Discussion in 'Economics' started by jamis359, Sep 3, 2007.

  1. It's easy. You need only a few things: the median family income, the median single family home price and an online mortgage calculator. The underlying theory is simple: incomes and available lending leverage drives home prices.

    Let's do Las Vegas for example.

    1. Find the median family income. It varies depending on source, but $56,000/yr came up, and I ran with that number.

    2. Assume that by 2008 that traditional 10% down 30-yr financing is the only thing that lenders will touch. Forget ARMs, no doc, no downs.

    3. Plug $56k and 10% down into an online mortgage calculator. Max home price at those terms = $210,000.

    4. Compare affordability to current real estate median price. Currently for Las Vegas it's about $295,000.

    5. Market price has to fall to meet the bid. Therefore, the median home will need to drop from $295,000 to $210,000 for the market to function normally again. That's about a 28% drop from today.
     
  2. Brandonf

    Brandonf ET Sponsor

    Thats nice in theory, but its like saying a bear market in stocks will end when the PE of this Index or that one reaches X. It might be in the neighborhood, but likely on the very edge and close to the next one. Each market has its own economics, your never going to find, for example, NYC, Boston or SF on average to be affordable again for the average person UNLESS they remove growth restrictions, which is HIGHLY UNLIKELY. Each market is "real estate" and will have commonalities as such, but you also must understand that each market is its own small economy, and as such will have its own drivers and catalysts which will determine a bottom or top.

    Brandon
     
  3. That's kind of what I thought. People who start off with "It's easy... are usually people who do not understand the market rules, including real estate. You cannot plug in median incomes, and ignore dozens of other variables, such as renting, flippers/investors, growth rate of population, projected supply, job market growth/supply, etc. etc.
     
  4. If the average's not the ceiling it probably ain't gonna be the floor either.
     
  5. market topped nationally around
    june, 2005. watch bostonmarket,
    your formula is too complicated.
     
  6. There's one major problem with this approach - it assumes that a price decline will stop at "fair value". Often when boom turns to bust, the price bottom is not reached at fair value, but at a significant discount to it. You are effectively playing a guessing game - great if you happen to be right, but bad news if you are wrong and get in too early.

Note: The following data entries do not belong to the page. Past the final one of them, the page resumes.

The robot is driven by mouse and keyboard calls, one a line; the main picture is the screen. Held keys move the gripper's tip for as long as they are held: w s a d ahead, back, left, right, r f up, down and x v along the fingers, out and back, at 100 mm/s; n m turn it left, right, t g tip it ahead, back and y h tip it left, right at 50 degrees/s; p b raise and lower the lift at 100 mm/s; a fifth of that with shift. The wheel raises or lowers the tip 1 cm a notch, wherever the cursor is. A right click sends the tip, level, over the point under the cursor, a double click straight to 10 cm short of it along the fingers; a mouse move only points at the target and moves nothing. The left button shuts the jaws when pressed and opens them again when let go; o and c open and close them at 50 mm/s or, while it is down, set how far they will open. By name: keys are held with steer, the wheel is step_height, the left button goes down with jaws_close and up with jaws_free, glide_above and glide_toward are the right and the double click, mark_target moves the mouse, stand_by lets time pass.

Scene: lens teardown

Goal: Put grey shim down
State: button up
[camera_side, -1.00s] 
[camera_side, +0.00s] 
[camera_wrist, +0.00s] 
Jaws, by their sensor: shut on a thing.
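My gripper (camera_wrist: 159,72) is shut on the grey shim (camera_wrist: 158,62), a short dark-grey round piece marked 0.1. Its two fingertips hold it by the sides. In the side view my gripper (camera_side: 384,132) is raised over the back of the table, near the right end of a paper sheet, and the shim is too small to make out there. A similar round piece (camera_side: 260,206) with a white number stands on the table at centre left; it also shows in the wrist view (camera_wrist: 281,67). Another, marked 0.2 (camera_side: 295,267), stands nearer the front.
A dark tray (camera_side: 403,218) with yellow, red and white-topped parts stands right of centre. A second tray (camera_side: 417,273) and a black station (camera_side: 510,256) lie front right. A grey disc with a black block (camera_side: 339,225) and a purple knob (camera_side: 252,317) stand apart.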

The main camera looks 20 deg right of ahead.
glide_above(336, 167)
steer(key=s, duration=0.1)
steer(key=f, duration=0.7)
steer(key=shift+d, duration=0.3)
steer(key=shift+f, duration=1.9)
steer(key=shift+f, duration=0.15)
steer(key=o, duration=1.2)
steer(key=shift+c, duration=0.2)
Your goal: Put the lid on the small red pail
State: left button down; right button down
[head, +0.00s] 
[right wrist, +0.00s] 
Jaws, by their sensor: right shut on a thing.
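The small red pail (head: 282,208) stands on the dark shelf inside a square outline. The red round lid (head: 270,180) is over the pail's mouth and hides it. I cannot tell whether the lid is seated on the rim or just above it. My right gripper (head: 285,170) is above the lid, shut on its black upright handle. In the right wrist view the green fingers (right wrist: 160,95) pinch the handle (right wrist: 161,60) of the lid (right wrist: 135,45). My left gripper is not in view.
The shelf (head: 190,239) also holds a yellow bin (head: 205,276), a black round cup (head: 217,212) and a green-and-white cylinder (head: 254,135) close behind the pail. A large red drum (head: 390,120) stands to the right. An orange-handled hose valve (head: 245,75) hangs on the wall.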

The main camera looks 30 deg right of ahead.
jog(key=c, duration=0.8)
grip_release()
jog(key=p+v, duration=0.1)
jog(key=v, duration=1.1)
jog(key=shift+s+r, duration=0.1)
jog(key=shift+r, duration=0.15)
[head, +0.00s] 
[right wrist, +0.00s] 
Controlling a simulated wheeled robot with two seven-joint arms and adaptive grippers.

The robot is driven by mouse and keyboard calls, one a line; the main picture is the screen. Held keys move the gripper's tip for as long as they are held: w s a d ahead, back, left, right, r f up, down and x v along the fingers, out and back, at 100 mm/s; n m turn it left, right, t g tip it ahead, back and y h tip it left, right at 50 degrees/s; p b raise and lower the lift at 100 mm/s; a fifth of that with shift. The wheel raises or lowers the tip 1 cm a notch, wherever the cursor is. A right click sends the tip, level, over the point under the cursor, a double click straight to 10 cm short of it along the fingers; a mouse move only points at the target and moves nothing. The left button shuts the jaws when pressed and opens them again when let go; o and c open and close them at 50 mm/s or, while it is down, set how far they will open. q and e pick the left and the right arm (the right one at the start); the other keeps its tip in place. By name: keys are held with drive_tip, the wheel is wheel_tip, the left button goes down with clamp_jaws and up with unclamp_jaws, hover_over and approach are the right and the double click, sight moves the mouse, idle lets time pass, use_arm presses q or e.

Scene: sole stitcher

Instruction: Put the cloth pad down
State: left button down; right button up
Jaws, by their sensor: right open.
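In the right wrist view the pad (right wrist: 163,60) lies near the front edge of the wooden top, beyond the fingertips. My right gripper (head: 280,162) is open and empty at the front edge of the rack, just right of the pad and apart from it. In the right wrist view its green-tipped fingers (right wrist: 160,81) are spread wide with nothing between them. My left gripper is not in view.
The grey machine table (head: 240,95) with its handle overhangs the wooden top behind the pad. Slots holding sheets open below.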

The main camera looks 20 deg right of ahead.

    There's a much simpler, almost foolproof way for knowing when to re-enter a real estate market after a bust. Simply wait for the first year on year increase in prices before buying anything. Real estate has far less "noise" than stocks or other liquid financial markets, trends tend to be one-way and reverse a bit like an oil tanker i.e. slowly. This way you will not get the exact bottom, but you will be buying into a recovering market. The odds are very good that you will be buying after the bottom, rather than before it.

    This method helped pick the bottom in the Japanese and German real estate markets a few years ago, and worked well for other real estate busts in the last decade e.g. Bombay, Buenos Aires, Hong Kong, SE Asia etc. It's very rare to get a slump which goes down for a year or two, then has one up year, and then moves back down to new lows.
     
  7. Instead of looking for a year over year increase in home prices, look at local rental prices. When they increase, generally about 6 mo. later, local housing prices will start to increase.
     
  8. In those other real estate busts where prices undershot fair value, was the driver of the bust lending or unemployment? That's what is unique about the current RE market, it's happening during a period of full employment. As long as employment holds up then the bottom should be determined by lending terms as I described because there will be many bidders eager to buy once they can qualify.
     
  9. As a person who just sold property in NYC, I assure you there are still plenty of people looking to buy. The difference is that a lot of people want a bargain and are waiting for the realtor to find that ever elusive condo that had been put on the market very recently by a widow who just wants to get rid of it and consequently will accept 30% less than the market price.
    Then again NYC being an island is unique and since it can only expand upward, prices will remain high (always have). Factor in inflation and demand from foreign individual investors and the bigger picture will look bright and expensive.

    I think the prices will continue to slide except for the hot cities where there is just too much demand nd too many people making decent coin to dent the market the other way.

    I also think that as years go buy homes will increase in price and what once was available for a regular joe will only be available to the upper middle class and higher.
     
  10. Most really bad busts have also had hits to employment and correlated with recessions. However there have been some that had no such problems - it was just excess speculation, and oversupply, which caused the problem. A good example is the Florida bubble and crash in the 1920s during a booming economy.

    Recently you had lending standards far more lax than normal, even for boom times. People with no job or income were able to acquire multi-million dollar portfolios, with no money down. In some cases they actually got *cash back* for buying properties. That is a huge number of forthcoming foreclosures that will be dumped onto the market en masse by panicky lenders. Add to this the record numbers of new condos in the pipeline, way in excess of the market's natural year on year demand for new properties. Supply is high and will go on getting higher in 2008, 2009, 2010 until all the current projects get built out and every flipper has ditched his property portfolio.

    The kicker is that the real estate industry is a large proportion of GDP. In recent years every Tom, Dick & Harry has set up as a realtor, developer, or condo flipper. Many of them are going to be unemployed by this time next year. Their discretionary spending will disappear, and in many cases if they refinanced their home equity they are going to end up homeless too. Think of all the money these RE related people spent on luxury goods, real estate, restaurants, nightlife, big ticket consumer items etc. If they feel the pinch, which looks likely, this will affect a huge chunk of the economy - knock on effects could cause a recession with rising unemployment.